**Exercise aim**
Could every line of the data be printed exactly as it reads?

[BEGIN Information provided]

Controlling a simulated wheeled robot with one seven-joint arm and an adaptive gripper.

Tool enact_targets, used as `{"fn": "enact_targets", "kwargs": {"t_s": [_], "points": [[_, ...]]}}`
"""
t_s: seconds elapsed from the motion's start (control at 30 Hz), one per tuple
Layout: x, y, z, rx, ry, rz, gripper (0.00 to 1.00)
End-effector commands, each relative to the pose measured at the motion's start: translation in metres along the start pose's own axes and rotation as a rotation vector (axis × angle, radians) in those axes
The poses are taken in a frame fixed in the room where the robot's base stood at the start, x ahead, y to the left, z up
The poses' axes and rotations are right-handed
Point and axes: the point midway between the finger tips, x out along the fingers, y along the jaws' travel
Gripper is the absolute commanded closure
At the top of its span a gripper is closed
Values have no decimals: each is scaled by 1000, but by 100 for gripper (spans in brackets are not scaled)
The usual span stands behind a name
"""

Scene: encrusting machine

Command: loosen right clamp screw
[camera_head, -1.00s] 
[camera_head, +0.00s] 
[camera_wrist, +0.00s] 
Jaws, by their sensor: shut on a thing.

[END Information provided]

**Answer**
Controlling a simulated wheeled robot with one seven-joint arm and an adaptive gripper.

Tool enact_targets, used as `{"fn": "enact_targets", "kwargs": {"t_s": [_], "points": [[_, ...]]}}`
"""
t_s: seconds elapsed from the motion's start (control at 30 Hz), one per tuple
Layout: x, y, z, rx, ry, rz, gripper (0.00 to 1.00)
End-effector commands, each relative to the pose measured at the motion's start: translation in metres along the start pose's own axes and rotation as a rotation vector (axis × angle, radians) in those axes
The poses are taken in a frame fixed in the room where the robot's base stood at the start, x ahead, y to the left, z up
The poses' axes and rotations are right-handed
Point and axes: the point midway between the finger tips, x out along the fingers, y along the jaws' travel
Gripper is the absolute commanded closure
At the top of its span a gripper is closed
Values have no decimals: each is scaled by 1000, but by 100 for gripper (spans in brackets are not scaled)
The usual span stands behind a name
"""

Scene: encrusting machine

Command: loosen right clamp screw
[camera_head, -1.00s] 
[camera_head, +0.00s] 
[camera_wrist, +0.00s] 
Jaws, by their sensor: shut on a thing.

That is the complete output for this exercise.